How To Become More Optimistic
Professor Martin Seligman, Ph.D., author of Learned Optimism and Authentic Happiness has conducted extensive research on optimism and pessimism. His research has demonstrated that there are significant advantages to being an optimist.
“Pessimists are eight times more likely to become depressed when bad events occur; they do worse at school, sports and most jobs than their talents would suggest; they have worse physical health and shorter lives; they have rockier relationships.”
Pessimism is an unhealthy thinking pattern that will increase your stress level. When you put a negative interpretation on events and imagine dire future outcomes, your brain activates your body’s fight-or-flight response more often than necessary. In contrast, adopting a more optimistic mindset will result in less stress and more joy and vitality.
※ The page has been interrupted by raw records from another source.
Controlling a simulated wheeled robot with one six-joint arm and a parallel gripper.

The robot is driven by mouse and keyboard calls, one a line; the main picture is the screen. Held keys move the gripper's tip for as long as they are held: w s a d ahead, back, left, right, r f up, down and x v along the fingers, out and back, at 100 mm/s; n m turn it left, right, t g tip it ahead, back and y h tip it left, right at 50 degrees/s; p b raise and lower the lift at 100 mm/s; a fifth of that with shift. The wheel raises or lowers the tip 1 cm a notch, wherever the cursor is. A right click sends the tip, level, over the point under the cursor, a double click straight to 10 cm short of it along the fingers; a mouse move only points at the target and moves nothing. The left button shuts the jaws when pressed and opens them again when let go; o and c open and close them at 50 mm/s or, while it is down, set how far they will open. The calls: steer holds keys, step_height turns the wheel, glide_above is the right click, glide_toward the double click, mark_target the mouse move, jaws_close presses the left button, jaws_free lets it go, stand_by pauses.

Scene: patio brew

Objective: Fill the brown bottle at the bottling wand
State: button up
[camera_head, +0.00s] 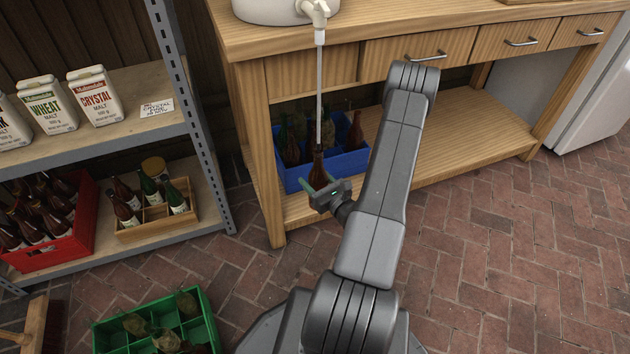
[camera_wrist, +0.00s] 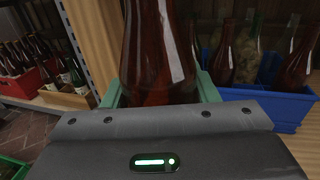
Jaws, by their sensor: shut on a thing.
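My gripper (camera_head: 325,188) is shut on a brown bottle (camera_head: 318,168), which it holds upright below the bench edge. The bottle also shows close up between the green-grey fingers in the wrist view (camera_wrist: 158,55), with a pale label strip on its right side. The bottling wand (camera_head: 319,95) is a thin pale tube hanging from the tap of the white bucket (camera_head: 270,8). Its lower end meets the bottle's neck in the head view. I cannot tell how deep it sits inside, nor see the liquid level in the dark glass.
A blue crate (camera_head: 345,165) with several bottles stands on the bench's lower shelf behind the held bottle. A metal shelf on the left holds malt packs, a red crate (camera_head: 45,260) and a wooden carrier (camera_head: 160,226). A green crate (camera_head: 200,330) stands on the brick floor.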

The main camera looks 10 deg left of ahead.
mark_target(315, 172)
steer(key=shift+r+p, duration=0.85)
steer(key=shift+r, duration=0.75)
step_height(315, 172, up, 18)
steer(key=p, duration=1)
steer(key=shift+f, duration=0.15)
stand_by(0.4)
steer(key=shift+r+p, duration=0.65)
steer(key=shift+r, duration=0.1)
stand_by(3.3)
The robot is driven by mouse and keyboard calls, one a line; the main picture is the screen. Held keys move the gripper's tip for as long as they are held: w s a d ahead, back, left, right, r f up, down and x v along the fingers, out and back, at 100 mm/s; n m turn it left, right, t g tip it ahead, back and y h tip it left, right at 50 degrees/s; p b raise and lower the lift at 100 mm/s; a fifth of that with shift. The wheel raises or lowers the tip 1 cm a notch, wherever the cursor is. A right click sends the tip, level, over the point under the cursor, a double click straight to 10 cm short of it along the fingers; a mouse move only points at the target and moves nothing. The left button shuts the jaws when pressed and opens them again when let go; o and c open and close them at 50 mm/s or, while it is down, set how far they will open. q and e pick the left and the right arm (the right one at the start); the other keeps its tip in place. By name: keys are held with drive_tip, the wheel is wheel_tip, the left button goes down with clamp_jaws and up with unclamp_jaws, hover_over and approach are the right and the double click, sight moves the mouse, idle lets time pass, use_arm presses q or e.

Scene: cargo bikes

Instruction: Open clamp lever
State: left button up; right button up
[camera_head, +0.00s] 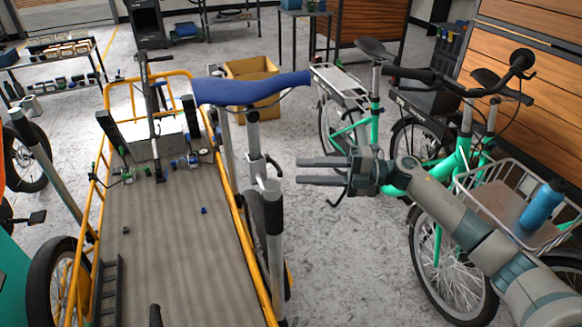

I have not always been an optimistic person. However, as the stress in my life continued to grow, I saw how the choices I was making in order to cope with stress were decreasing my happiness, peace of mind and health. As Dr. Abraham Maslow observed, “What is necessary to change a person is to change his awareness of himself.” As I saw optimistic co-workers handling stress much better than I, it became obvious that optimism was a better way to live. I had been resistant to optimism because I prided myself on being a “realist.” I thought that optimistic people were naive and were setting themselves up for disappointment. However, when I began studying the scientific research, I realized that I had an incorrect understanding of optimism.
Being an optimist does not mean that you “sugarcoat” situations. Optimistic thinking does not mean that you ignore reality or talk yourself into believing unlikely conclusions. Daniel Goleman, Ph.D., author of the book Emotional Intelligence, defines optimism as “a strong expectation that, in general, things will turn out all right in life despite setbacks and frustrations… It is an attitude that buffers people against falling into apathy, hopelessness, or depression in the face of tough going.”
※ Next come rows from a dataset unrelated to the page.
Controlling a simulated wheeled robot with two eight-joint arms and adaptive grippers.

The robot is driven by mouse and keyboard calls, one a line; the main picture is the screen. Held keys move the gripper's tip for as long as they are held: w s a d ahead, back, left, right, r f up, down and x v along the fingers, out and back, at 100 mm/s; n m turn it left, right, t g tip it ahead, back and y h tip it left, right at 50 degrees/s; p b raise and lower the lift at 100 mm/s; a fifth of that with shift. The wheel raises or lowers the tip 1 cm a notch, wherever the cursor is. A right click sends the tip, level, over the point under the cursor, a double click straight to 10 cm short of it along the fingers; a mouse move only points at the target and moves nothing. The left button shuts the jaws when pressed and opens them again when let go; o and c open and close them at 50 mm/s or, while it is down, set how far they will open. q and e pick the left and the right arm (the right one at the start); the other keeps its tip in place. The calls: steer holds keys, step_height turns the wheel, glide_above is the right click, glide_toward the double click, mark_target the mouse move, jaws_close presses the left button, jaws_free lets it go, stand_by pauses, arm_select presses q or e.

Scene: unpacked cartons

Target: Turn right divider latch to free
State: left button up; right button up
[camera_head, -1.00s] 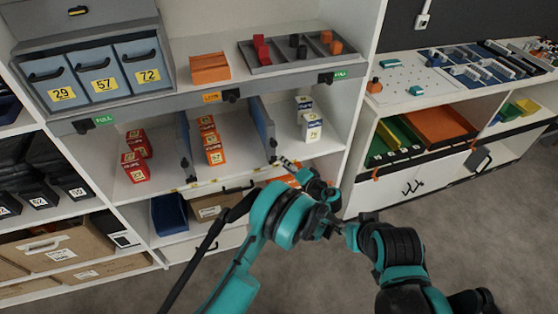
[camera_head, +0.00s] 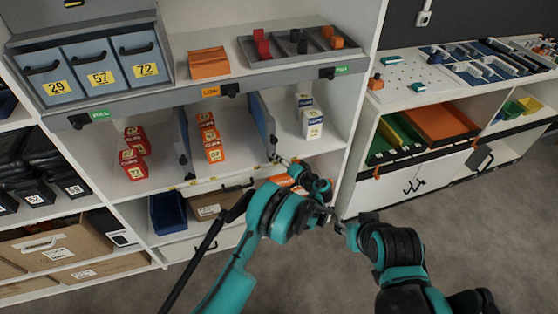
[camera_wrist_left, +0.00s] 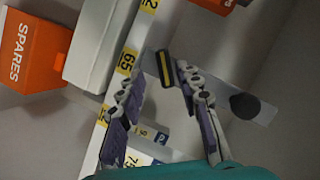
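The right divider (camera_head: 262,123) is a blue-grey upright panel on the middle shelf, right of the orange boxes. My left gripper (camera_head: 278,159) is at the shelf's front edge by the foot of this divider. In the left wrist view, my left gripper (camera_wrist_left: 148,78) has its two fingers apart. A black piece with a yellow stripe (camera_wrist_left: 163,68), apparently the divider latch, shows close to the right finger's tip. I cannot tell whether they touch. The latch is too small to make out in the head view.
The left divider (camera_head: 184,143) stands between red boxes (camera_head: 134,152) and orange boxes (camera_head: 210,137). White-blue boxes (camera_head: 312,122) stand right of the right divider. In the left wrist view, an orange SPARES bin (camera_wrist_left: 30,55) and a pale box (camera_wrist_left: 96,45) lie left of the fingers.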

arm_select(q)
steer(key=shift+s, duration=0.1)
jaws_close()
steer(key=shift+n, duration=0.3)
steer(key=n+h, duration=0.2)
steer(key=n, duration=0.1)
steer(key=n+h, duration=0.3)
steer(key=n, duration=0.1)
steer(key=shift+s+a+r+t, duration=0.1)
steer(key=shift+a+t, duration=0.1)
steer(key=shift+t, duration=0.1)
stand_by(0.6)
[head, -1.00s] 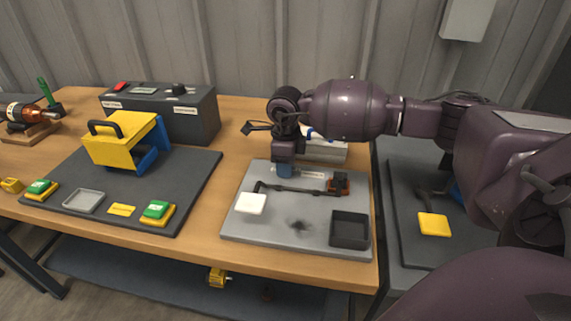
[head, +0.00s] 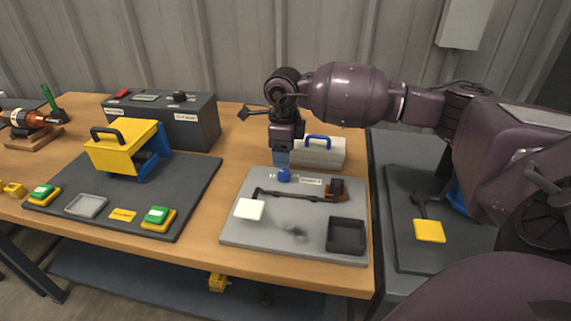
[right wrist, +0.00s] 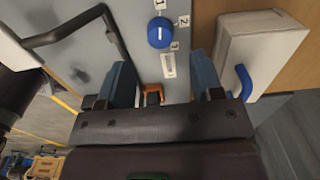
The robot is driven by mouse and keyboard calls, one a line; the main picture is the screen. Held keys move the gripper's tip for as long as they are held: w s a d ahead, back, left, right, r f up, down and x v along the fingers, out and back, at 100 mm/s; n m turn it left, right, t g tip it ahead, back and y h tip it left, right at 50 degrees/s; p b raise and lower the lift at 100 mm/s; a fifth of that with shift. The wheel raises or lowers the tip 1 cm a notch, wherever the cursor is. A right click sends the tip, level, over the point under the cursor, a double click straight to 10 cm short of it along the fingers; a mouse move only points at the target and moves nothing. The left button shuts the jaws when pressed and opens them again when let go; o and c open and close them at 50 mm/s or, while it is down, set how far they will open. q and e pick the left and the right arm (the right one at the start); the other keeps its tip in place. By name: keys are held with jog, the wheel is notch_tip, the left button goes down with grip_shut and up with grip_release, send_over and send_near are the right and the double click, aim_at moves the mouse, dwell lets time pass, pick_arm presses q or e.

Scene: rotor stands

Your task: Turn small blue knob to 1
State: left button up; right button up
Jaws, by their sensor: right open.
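The small blue knob (head: 284,175) sits at the back of the grey board (head: 240,232). In the right wrist view the knob (right wrist: 160,32) is round with a white mark, beside labels 1, 2 and 3. I cannot tell for sure which label the mark faces. My right gripper (head: 281,159) points down just above the knob. In the right wrist view its two blue-grey fingers (right wrist: 162,75) are apart with nothing held between them, and the knob shows beyond the gap. My left gripper is not in view.
A white box with a blue handle (head: 319,151) stands just behind the board. On the board are a dark bent bar (head: 290,193), a white pad (head: 249,210), an orange-and-black part (head: 337,190) and a black tray (head: 346,235). A yellow-lidded device (head: 122,147) stands left.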

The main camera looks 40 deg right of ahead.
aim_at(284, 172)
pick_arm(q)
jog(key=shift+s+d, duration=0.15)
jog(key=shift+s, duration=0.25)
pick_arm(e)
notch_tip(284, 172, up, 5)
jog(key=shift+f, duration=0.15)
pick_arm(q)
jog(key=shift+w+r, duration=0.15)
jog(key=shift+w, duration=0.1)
If you are not naturally optimistic, you can change. Dr. Seligman and other researchers have found that optimism is something that can be learned. With practice you can get into the habit of focusing on the best in every situation. As you deal with every set-back and challenge you grow more resilient and resourceful. Rather than get angry or frustrated in the face of obstacles, you realize that problems are simply the price you must pay to reach your goals and become the person you were meant to be. If you are not facing challenges, you are not growing. As Theodore Rubin observed, “The problem is not that there are problems. The problem is expecting otherwise and thinking that having problems is a problem.”
The first step to becoming more optimistic is to begin noticing when you are thinking negative thoughts. Begin monitoring your self-talk and make a conscience choice to think positive thoughts. Get in the habit of challenging pessimistic thoughts and determining whether or not you need to think so negatively about a situation. It can be helpful to ask yourself, “Is this thought really true or is it only my interpretation or assumption?”
Whenever you are stressed or feeling anxious, you are more prone to interpreting events in a negatively distorted way. What should you do when negative thoughts “pop into your head?” Always remember that you have a choice not to dwell on the negative thought. As Martin Luther wrote, “You can’t keep the birds from flying overhead, but you can keep them from making a nest in your hair.”